(Records from a data collection)
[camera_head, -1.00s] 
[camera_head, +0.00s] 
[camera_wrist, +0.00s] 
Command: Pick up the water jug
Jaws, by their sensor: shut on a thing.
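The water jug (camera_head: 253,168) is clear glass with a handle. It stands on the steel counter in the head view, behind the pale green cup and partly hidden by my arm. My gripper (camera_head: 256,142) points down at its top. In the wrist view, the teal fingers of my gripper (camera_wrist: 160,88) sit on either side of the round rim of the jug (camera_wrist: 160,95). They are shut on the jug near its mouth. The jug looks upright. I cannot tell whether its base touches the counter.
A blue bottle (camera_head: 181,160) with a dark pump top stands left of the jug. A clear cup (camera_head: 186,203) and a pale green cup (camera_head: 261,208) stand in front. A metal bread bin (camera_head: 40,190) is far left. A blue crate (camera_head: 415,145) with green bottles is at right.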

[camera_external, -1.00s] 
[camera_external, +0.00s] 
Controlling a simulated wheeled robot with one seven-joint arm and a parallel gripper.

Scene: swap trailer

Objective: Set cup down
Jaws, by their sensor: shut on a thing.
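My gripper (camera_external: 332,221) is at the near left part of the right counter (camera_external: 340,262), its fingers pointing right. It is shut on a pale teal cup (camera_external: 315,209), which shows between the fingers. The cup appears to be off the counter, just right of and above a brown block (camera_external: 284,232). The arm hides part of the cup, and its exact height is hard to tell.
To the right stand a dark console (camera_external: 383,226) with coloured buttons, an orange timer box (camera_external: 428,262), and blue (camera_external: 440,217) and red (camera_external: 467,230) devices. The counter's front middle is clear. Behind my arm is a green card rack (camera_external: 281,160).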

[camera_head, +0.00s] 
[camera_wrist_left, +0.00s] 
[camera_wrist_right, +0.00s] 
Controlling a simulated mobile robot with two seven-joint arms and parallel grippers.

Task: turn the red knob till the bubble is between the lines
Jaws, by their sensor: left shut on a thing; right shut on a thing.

**Prompt**. Write out exactly, please, the lines beginning at the start of the material and ending with the line that holds "Command: Pick up the water jug", both included.

**Exercise response**.
[camera_head, -1.00s] 
[camera_head, +0.00s] 
[camera_wrist, +0.00s] 
Command: Pick up the water jug

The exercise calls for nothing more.